Михаил Веллер - Перпендикуляр
И Гоголь-то прославился более не своими гиперболами, а той самой «Шинелью», которую строил Акакий Акакиевич – первый настоящий укоренившийся маленький человек в русской литературе, о котором позднее столько говорилось: «Все мы вышли из гоголевской “Шинели”».
И вот, возможно, интереснее было бы подумать о том, каким образом огромные русские пространства заставляют людей чувствовать себя особенно ничтожными?.. Вот знаете, как некоторые люди очень плохо переносят свое пребывание на Манхэттене. Вот одни испытывают гордость за то, что люди могли построить вот такое, и чувствуют себя там отлично. Они отчасти отождествляют себя с этими строителями, этими конструкторами, этими жителями. А другие наоборот – они ощущают, что они чужие, и вот их эта гигантская архитектура подавляет. Точно так же в России: одни ощущают такую патриотическую гордость и подъем сил от того, что пространство столь огромно – а другие ощущают свое ничтожество пред лицом этих пространств, этой власти, этих сил.

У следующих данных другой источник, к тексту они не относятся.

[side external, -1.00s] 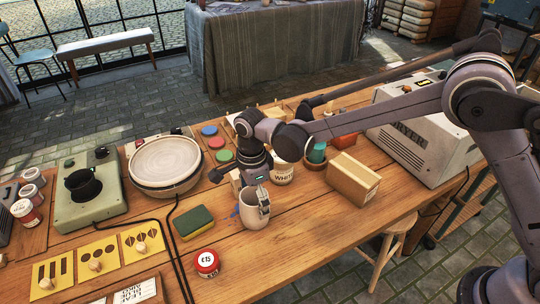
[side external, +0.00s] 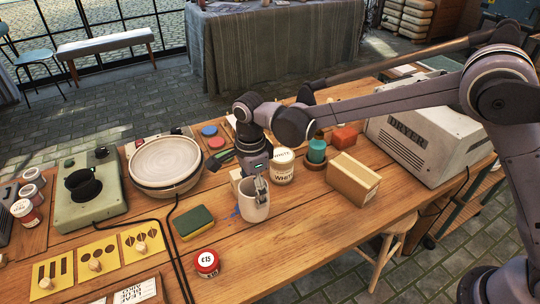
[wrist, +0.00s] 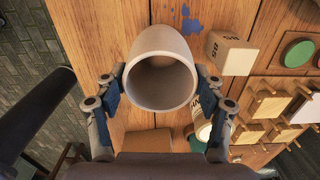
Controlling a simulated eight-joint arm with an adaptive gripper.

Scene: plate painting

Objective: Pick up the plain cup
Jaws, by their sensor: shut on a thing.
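The plain cup (side external: 252,208) is off-white and unmarked. It stands near upright over the wooden table in the side view, beside the green and yellow sponge. Its open mouth faces the camera in the wrist view (wrist: 160,82). My gripper (side external: 262,188) comes down on it from above and is shut on it. In the wrist view the two fingers of my gripper (wrist: 160,78) press on opposite sides of the cup near its rim. Whether the cup's base is clear of the table is hard to tell.
A white jar (side external: 282,170), a teal cup (side external: 317,152) and a cardboard box (side external: 353,180) stand behind and right. Bare wood (side external: 310,235) lies right and in front.

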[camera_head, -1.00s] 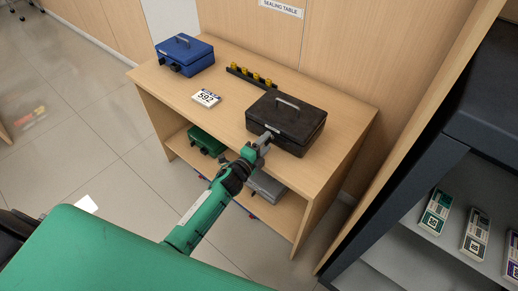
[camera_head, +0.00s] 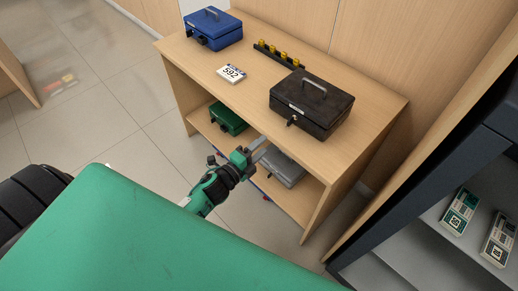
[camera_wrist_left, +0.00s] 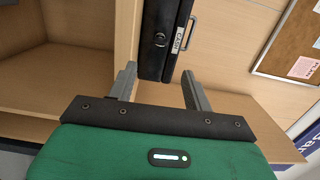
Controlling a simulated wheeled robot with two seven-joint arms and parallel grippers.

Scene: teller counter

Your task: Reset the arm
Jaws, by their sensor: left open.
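My left gripper (camera_head: 259,148) is in front of the wooden table's front edge in the head view, below the black cash box. In the left wrist view its two fingers (camera_wrist_left: 160,85) are apart with nothing held between them. The black cash box (camera_head: 312,103) stands on the table top, and its front with a lock shows beyond the fingers in the left wrist view (camera_wrist_left: 158,35). The gripper is apart from the box. My right gripper is not in view.
The wooden table (camera_head: 200,75) also holds a blue cash box (camera_head: 213,30), a card marked 592 (camera_head: 231,74) and a black rack with yellow pieces (camera_head: 278,54). A green box (camera_head: 228,118) and a grey box (camera_head: 283,165) sit on its lower shelf. A dark cabinet (camera_head: 470,150) stands at right.

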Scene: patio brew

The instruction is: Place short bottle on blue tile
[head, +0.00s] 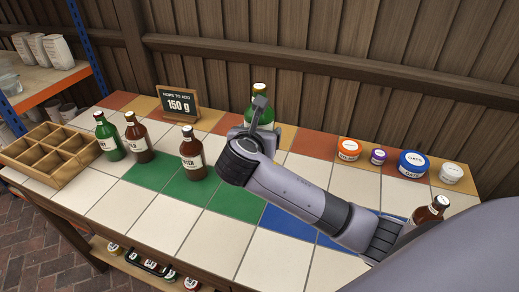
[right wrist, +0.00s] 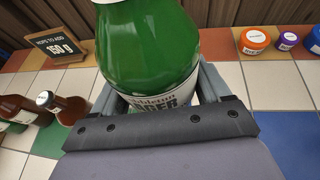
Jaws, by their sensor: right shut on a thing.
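My right gripper (head: 262,122) is shut around a green bottle (head: 251,107) with a white cap, near the back middle of the table; my arm hides its lower part. In the right wrist view this green bottle (right wrist: 150,45) stands between the fingers (right wrist: 165,105), its label partly covered. I cannot tell whether its base touches the table. Blue tiles (head: 284,219) lie at the front right, partly under my arm; one blue tile (right wrist: 300,153) shows in the right wrist view. A brown bottle (head: 190,155) stands on green tiles. Which bottle counts as short is unclear. My left gripper is out of view.
Another green bottle (head: 108,140) and brown bottle (head: 138,140) stand by a wooden crate (head: 80,178) at left. A brown bottle (head: 424,215) at right is partly behind my arm. A sign (head: 178,103) and several jars (head: 412,163) line the back. Front white tiles are bare.

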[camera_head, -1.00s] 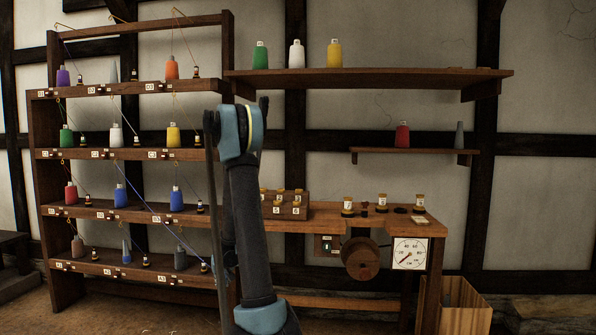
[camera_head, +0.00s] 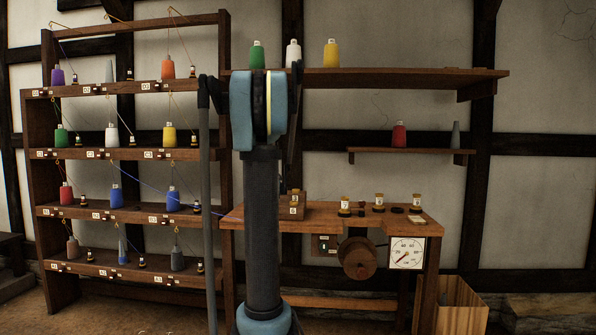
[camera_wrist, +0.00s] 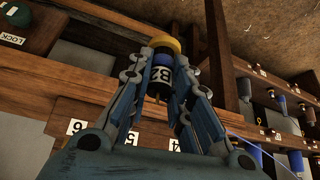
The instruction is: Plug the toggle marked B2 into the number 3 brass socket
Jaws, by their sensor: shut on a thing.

И вот здесь вот, может быть, начиная именно с Гоголя, – но не с его гипербол, а с его маленького человечка, который тоже хочет жить, – и начинается та самостоятельная нота, та нота собственная, которая звучит, именно издаваемая русской литературой в хоре всех литератур прочих.
Дегероизация в литературе и кризис цивилизации
Выступление в Союзе писателей Китая, Пекин, 2006 г.
Раньше, чем говорить о де-героизации – имеет смысл говорить о героизации литературы: чтоб было видно, что с чем сравнивается. И чтобы было понятно, – по сравнению с тем, что было, – то, что мы сейчас имеем.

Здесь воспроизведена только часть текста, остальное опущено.